While many commentators and analysts may simplistically chalk these problems up to the inevitable cultural clashes between East and West, thus concluding that any attempt by an aggressive Asian manufacturer expanding in the US would fail, there is a surprising counter example.
Fuyao Glass America, the star of the Oscar-winning documentary “American Factory”, which stirred up loads of controversy with its own anti-union stance revealed in the film, is now striving. It is building a new large facility in Ohio, in addition to taking over the abandoned GM factory in 2014, that is set to create 500 new local jobs when it’s finished in 2025. The local city council unanimously approved a 12-year, 100% tax abatement. The local county commissioners also approved $750,000 in development funds to help Fuyao with this expansion.
People seem to like Fuyao just fine, when unions are not involved.
Partisan Ideology vs. Competitive Reality
Organized labor comes in many flavors, covering teachers, government workers, Hollywood writers, and delivery drivers, many of whom are not directly relevant to America’s industrial future or compete with skilled workers from other countries.
But of the ones who do, like UAW and ABCT, their stance is both destructive to their country’s future and their own. I’m personally quite sympathetic to their predicament, especially UAW’s. Given that their last labor agreement was negotiated during the auto bailout of 2009, when the entire industry was on the verge of bankruptcy, the terms were probably hashed out under duress. Fourteen years later, these auto workers deserve to get a new and better package. But it has to be properly contextualized in the technological and geopolitical changes in the last fourteen years as well.
In some ways, these labor unions' “delusion” is not entirely their own fault. It is hard to know how much you are really worth, when the President tells you that “American union workers are the best”, when you are really…not.
Sadly, we are stuck in a deeply-rooted and self-conflicting dynamic between partisan ideology and competitive reality.
A typical Democratic president is more ideologically inclined to push for industrial policy programs, but the Democratic Party’s close ties with labor unions, however uncomfortable, always ensure some level of pandering and ruin the odds of these programs succeeding.

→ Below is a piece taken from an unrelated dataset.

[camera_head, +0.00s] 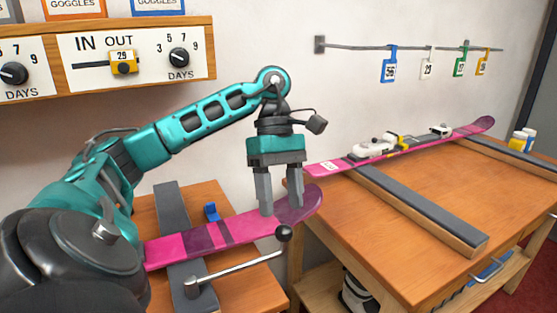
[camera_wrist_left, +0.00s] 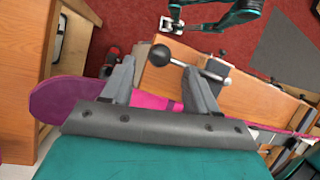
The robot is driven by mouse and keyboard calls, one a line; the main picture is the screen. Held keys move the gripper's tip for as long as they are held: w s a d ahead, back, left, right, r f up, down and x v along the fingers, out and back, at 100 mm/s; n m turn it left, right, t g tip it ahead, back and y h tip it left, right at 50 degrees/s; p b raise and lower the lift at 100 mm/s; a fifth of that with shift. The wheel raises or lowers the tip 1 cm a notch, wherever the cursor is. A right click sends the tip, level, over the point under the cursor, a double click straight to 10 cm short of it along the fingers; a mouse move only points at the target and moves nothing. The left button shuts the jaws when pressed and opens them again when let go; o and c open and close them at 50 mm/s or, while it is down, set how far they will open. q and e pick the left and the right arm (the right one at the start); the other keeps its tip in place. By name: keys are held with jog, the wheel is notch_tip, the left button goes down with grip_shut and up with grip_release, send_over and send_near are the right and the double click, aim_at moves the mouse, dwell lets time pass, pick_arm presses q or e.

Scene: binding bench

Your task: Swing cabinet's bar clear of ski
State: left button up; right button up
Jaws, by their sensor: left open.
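The metal bar (camera_head: 240,268) with a dark ball knob (camera_head: 283,233) pivots from a post on the left wooden cabinet (camera_head: 265,290). The pink ski (camera_head: 190,238) lies across that cabinet on dark padded supports, its rounded tip overhanging to the right. The bar runs on the near side of this ski; in the left wrist view the knob (camera_wrist_left: 160,55) shows apart from the ski (camera_wrist_left: 65,97). My left gripper (camera_head: 281,210) points down at the ski's tip end, open, behind the knob. A teal arm shows atop the left wrist view; its gripper's state is unclear.
A second pink ski (camera_head: 400,148) with bindings lies on the right bench (camera_head: 400,230), which has a padded beam (camera_head: 420,210). A gap separates bench and cabinet. A rail (camera_head: 410,47) with tags and a wooden dial panel (camera_head: 120,55) hang on the wall.

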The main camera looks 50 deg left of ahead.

A typical Republican president is more ideologically opposed to any industrial policy programs whatsoever, even though the Republican Party also likes to hold up supply chain security as a big issue, industrial programs can certainly address the problem, and its aversion towards organized labor would actually improve the odds of such programs succeeding.
Democrats and Republicans are simultaneously at odds with each other and themselves.
And until someone is honest and bold enough to tell these union workers that they are not the best, but they can be if they stay humble, soak up all the know-hows and skills from workers elsewhere, and just work more than 32 hours a week (or more like 50), labor unions will continue to rain on America’s industrial policy parade, until the music stops and there is nothing left to rain on.